THE PROBLEM:
Transcribe the whole listing without a single picture.

--- start of INFORMATION SHOWN ---

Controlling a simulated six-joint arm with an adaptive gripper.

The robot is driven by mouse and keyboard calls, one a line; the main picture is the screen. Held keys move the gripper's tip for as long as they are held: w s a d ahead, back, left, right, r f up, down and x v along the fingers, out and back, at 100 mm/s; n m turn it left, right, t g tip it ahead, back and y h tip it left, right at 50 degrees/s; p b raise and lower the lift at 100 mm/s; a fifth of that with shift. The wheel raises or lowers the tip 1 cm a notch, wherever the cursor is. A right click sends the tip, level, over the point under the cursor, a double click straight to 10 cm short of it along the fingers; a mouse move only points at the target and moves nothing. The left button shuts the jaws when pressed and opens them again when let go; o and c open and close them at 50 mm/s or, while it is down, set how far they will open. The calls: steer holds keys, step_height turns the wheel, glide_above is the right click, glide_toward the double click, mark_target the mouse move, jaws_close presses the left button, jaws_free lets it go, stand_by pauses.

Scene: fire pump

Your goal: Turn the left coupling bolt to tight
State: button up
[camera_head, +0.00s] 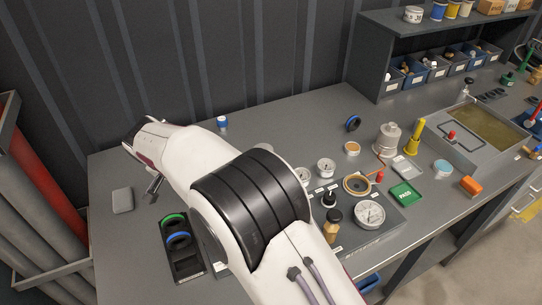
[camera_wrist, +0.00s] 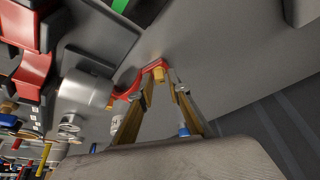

--- end of INFORMATION SHOWN ---

EXPECTED ANSWER:
Controlling a simulated six-joint arm with an adaptive gripper.

The robot is driven by mouse and keyboard calls, one a line; the main picture is the screen. Held keys move the gripper's tip for as long as they are held: w s a d ahead, back, left, right, r f up, down and x v along the fingers, out and back, at 100 mm/s; n m turn it left, right, t g tip it ahead, back and y h tip it left, right at 50 degrees/s; p b raise and lower the lift at 100 mm/s; a fifth of that with shift. The wheel raises or lowers the tip 1 cm a notch, wherever the cursor is. A right click sends the tip, level, over the point under the cursor, a double click straight to 10 cm short of it along the fingers; a mouse move only points at the target and moves nothing. The left button shuts the jaws when pressed and opens them again when let go; o and c open and close them at 50 mm/s or, while it is down, set how far they will open. The calls: steer holds keys, step_height turns the wheel, glide_above is the right click, glide_toward the double click, mark_target the mouse move, jaws_close presses the left button, jaws_free lets it go, stand_by pauses.

Scene: fire pump

Your goal: Turn the left coupling bolt to tight
State: button up
[camera_head, +0.00s] 
[camera_wrist, +0.00s] 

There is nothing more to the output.